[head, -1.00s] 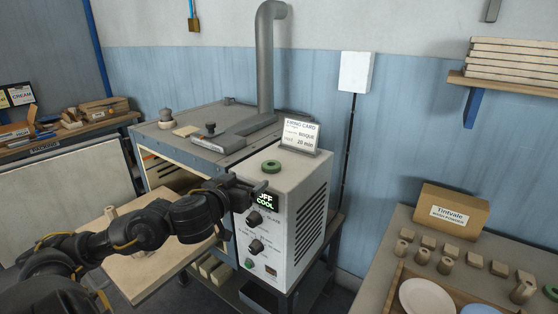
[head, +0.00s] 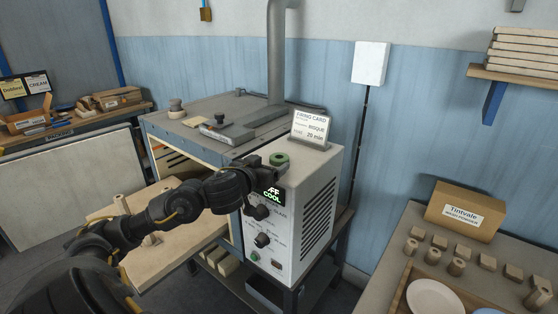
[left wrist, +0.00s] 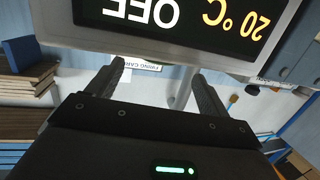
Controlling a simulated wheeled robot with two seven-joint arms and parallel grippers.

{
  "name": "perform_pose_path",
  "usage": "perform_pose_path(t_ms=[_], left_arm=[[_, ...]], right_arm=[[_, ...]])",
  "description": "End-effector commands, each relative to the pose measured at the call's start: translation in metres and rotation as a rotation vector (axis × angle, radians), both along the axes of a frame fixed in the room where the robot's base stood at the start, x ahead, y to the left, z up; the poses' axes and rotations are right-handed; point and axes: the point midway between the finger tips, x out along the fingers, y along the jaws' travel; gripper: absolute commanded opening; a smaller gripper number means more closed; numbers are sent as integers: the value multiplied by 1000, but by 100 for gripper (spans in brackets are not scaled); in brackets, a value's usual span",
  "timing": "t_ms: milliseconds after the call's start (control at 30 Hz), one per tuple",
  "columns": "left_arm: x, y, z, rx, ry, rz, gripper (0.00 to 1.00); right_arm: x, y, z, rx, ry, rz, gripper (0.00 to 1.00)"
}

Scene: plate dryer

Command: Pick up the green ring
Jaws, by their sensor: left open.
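My right gripper is not in view.
The box front has a lit display (head: 273,192) and knobs. A kiln (head: 205,150) stands to the left, with a grey pipe (head: 277,50) behind. A table at right holds a cardboard box (head: 465,211) and small blocks.

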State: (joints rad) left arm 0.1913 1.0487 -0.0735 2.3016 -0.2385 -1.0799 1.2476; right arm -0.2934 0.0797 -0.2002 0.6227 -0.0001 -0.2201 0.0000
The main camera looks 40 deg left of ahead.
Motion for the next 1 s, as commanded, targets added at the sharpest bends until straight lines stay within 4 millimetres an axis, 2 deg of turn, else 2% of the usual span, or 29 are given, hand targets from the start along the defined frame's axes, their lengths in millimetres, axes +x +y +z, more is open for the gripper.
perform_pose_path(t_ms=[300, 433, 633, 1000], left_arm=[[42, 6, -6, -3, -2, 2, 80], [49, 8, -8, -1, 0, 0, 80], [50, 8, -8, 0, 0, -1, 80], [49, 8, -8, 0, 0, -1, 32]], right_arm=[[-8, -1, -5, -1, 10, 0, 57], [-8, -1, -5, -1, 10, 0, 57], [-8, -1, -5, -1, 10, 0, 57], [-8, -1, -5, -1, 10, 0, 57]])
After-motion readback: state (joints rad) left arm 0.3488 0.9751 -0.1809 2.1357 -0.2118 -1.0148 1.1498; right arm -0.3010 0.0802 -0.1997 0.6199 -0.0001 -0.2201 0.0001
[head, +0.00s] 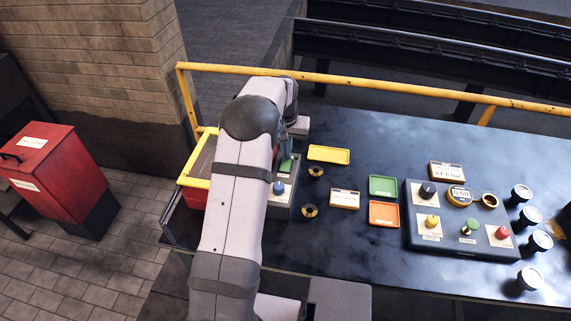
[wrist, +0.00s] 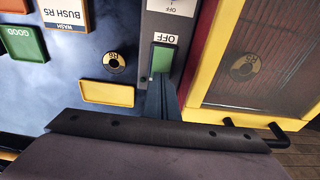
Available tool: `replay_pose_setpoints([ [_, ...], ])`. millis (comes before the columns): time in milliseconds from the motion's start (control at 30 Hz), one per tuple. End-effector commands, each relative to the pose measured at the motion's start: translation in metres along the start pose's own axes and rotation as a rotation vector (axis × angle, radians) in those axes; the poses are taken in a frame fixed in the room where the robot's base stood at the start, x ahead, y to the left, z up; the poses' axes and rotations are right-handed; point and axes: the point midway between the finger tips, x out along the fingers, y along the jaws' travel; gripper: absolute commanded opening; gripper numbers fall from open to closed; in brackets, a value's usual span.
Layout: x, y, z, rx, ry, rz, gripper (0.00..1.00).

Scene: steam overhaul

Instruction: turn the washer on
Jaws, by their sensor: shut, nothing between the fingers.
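The washer (head: 194,183) stands at the left end of the bench, with a yellow frame and a red body. In the wrist view its yellow rim (wrist: 199,60) surrounds a mesh-like panel, with a ring marked R5 showing through. Beside it is a grey control box (head: 281,208) with a blue knob (head: 279,188) and a green switch (head: 287,165). In the wrist view the green switch (wrist: 161,60) sits by a label reading OFF. My gripper (wrist: 160,88) is shut and empty, its tips right at the switch's near end. I cannot tell whether they touch.
A yellow tray (head: 329,154), green tray (head: 383,186) and orange tray (head: 384,214) lie on the dark bench. Two small rings lie near the control box. A yellow rail (head: 380,86) runs behind.

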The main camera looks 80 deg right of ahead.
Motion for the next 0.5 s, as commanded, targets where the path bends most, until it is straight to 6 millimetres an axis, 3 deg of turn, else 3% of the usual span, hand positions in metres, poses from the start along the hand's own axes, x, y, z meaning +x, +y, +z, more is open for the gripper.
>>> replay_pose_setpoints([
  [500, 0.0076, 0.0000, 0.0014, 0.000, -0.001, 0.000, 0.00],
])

What is expected
All lines holding the word "camera" should be picked out and copied.

Solved exercise
The main camera looks 40 deg left of ahead.
The main camera looks 80 deg right of ahead.

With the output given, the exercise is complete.